--- BEGIN ---

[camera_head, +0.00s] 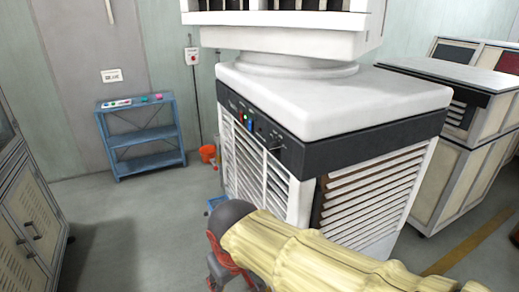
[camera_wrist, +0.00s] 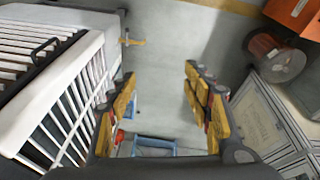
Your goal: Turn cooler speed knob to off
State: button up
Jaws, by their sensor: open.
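The cooler (camera_head: 330,105) is a big white unit with louvred sides and a dark band under its top. Its front panel (camera_head: 262,128) carries small red, green and blue items and small knob-like controls (camera_head: 275,140) near the corner. The knob setting is too small to read. My gripper (camera_head: 225,272) is low in front of the cooler, below the panel and apart from it, partly cut off by the frame. In the wrist view my gripper (camera_wrist: 158,78) is open and empty, its yellow-padded fingers wide apart. The cooler's white grille (camera_wrist: 60,115) is to their left; I cannot make out the knob there.
A blue shelf (camera_head: 142,135) with small items stands by the wall, an orange bucket (camera_head: 207,153) beside it. Cabinets stand at left (camera_head: 35,210) and right (camera_head: 465,130). The wrist view shows a spool (camera_wrist: 275,62) and an orange box (camera_wrist: 295,12). Floor is clear at left.

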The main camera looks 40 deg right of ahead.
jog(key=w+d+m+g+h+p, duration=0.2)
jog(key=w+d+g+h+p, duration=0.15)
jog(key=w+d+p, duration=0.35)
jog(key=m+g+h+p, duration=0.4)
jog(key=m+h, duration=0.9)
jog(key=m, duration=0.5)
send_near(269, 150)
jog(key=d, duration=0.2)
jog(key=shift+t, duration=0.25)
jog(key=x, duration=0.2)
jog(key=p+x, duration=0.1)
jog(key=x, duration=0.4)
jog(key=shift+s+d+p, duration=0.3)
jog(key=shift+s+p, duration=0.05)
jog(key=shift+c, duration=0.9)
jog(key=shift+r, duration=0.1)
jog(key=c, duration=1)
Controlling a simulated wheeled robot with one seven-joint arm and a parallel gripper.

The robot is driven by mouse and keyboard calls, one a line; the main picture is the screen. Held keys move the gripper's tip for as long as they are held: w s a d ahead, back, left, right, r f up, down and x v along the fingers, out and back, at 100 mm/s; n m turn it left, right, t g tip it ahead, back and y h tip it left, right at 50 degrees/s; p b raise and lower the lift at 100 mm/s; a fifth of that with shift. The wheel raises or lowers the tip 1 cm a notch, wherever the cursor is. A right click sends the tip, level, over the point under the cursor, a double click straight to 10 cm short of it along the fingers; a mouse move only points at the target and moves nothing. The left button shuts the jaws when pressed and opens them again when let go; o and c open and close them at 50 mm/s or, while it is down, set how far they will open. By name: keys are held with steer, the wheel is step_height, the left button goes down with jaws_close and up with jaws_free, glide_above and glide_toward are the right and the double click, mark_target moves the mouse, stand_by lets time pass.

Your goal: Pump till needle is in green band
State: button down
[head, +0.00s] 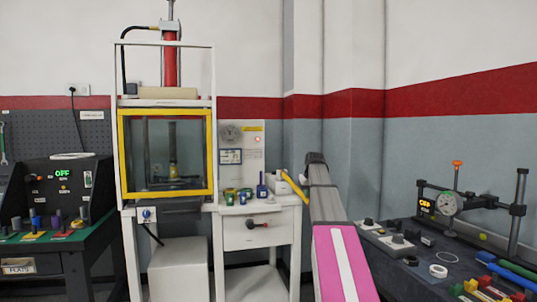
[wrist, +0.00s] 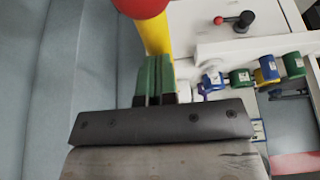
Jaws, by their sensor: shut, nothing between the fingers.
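The yellow pump lever (head: 293,187) slants beside a white block at the right end of the white bench in the head view. In the wrist view its yellow rod (wrist: 157,34) and red ball end (wrist: 140,4) lie just beyond my fingertips; I cannot tell if they touch. My gripper (wrist: 154,60) has green finger pads pressed together, with nothing between them. In the head view my arm reaches up right of the lever. A round gauge (head: 231,133) is on the panel behind the bench; its needle and any green band are too small to read.
A yellow-framed press chamber (head: 166,192) stands left of the gauge panel.

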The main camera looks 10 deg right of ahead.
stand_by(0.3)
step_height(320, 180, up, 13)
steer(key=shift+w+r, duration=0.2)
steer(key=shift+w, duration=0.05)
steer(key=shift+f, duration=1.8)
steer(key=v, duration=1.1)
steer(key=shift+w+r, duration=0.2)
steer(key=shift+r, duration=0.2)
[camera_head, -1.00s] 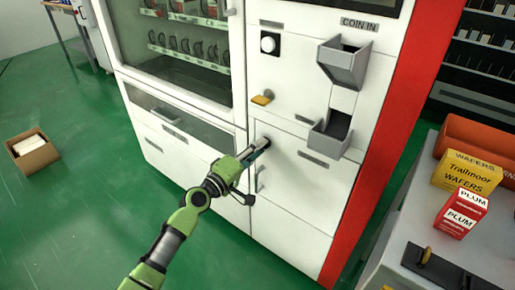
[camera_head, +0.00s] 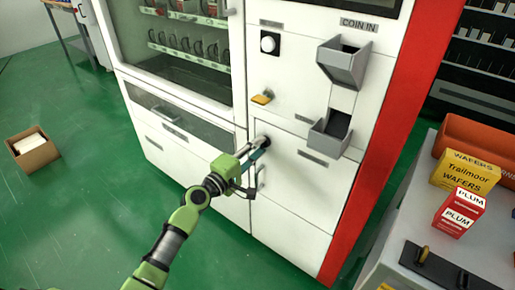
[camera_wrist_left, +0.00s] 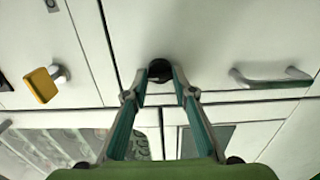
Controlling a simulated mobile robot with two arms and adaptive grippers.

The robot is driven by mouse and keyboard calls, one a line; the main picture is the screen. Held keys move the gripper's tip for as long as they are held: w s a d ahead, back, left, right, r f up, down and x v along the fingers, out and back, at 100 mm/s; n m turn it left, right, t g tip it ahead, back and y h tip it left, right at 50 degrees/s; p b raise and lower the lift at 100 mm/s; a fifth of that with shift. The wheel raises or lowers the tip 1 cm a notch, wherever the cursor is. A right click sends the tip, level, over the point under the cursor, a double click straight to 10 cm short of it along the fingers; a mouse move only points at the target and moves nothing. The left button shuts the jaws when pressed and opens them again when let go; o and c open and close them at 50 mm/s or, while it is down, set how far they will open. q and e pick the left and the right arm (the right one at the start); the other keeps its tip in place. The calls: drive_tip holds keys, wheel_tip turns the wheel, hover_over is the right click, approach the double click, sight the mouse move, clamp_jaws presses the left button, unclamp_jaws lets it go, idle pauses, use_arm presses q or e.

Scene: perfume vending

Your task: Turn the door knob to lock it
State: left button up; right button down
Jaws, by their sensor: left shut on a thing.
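The dark round door knob (camera_head: 264,140) is on a lower white door of the vending machine (camera_head: 300,200). In the left wrist view the knob (camera_wrist_left: 160,70) sits between the fingertips at the top centre. My left gripper (camera_head: 261,149) reaches in from the lower left and is shut on the knob. Its fingers (camera_wrist_left: 160,76) hold the knob from both sides and partly cover it. I cannot tell the lock state from the knob. My right gripper is not in view.
A yellow knob (camera_head: 262,99) is above the door, and a metal handle (camera_head: 260,178) is below the dark knob. Coin trays (camera_head: 342,62) protrude at the right. A counter with boxes (camera_head: 462,213) stands at the right.

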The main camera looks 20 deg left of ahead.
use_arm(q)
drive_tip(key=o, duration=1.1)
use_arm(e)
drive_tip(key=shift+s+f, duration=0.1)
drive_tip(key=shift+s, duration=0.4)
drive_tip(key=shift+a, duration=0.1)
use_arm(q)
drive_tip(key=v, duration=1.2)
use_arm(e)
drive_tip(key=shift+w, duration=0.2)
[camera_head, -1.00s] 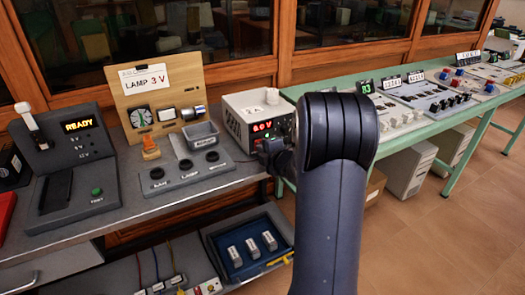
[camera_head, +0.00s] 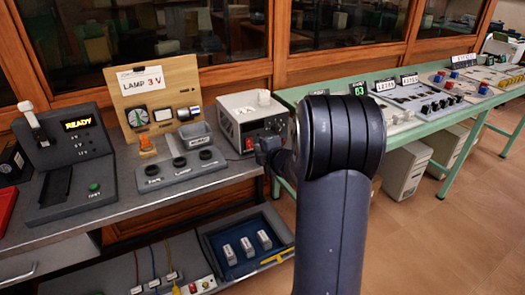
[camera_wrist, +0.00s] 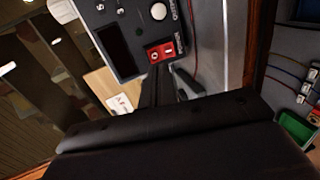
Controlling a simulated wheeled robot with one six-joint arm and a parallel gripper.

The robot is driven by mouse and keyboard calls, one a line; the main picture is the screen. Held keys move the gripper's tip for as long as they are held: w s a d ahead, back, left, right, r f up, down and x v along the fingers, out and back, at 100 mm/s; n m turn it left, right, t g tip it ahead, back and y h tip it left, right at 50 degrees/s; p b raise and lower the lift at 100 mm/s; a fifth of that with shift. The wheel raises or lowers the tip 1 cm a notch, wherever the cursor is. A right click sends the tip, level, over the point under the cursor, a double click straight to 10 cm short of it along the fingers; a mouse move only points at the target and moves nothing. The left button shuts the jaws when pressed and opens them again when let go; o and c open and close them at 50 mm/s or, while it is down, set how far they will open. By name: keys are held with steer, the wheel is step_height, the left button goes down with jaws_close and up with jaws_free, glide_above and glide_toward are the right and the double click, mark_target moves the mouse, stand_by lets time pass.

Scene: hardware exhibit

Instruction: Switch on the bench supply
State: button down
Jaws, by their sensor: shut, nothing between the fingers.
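The bench supply (camera_head: 240,106) is a pale box with a dark front panel, right of the lamp board on the grey bench. Its panel (camera_wrist: 128,62) fills the upper middle of the wrist view, with a dark, unlit display (camera_wrist: 120,52), a red rocker switch (camera_wrist: 160,50) and a pale round knob (camera_wrist: 158,11). My gripper (camera_head: 266,146) is just in front of the panel in the head view. In the wrist view my gripper (camera_wrist: 163,72) is shut and empty, its tips close to the red switch. I cannot tell whether they touch it.
A wooden board (camera_head: 158,100) reading "LAMP 3 V" stands left of the supply, behind a grey terminal block (camera_head: 180,171). Further left a dark tester (camera_head: 72,165) shows "READY". A green table (camera_head: 440,123) with instruments runs to the right. A blue tray (camera_head: 240,250) lies on the lower shelf.

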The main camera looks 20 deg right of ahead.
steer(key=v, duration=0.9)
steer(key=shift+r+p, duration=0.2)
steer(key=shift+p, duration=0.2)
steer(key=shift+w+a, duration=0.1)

--- END ---

Task requirements – Pictures do not belong in the copy. Repeat only the lines from the top of the records through the line containing "State: button up".

Result for this exercise –
[camera_head, +0.00s] 
[camera_wrist, +0.00s] 
Your goal: Turn cooler speed knob to off
State: button up

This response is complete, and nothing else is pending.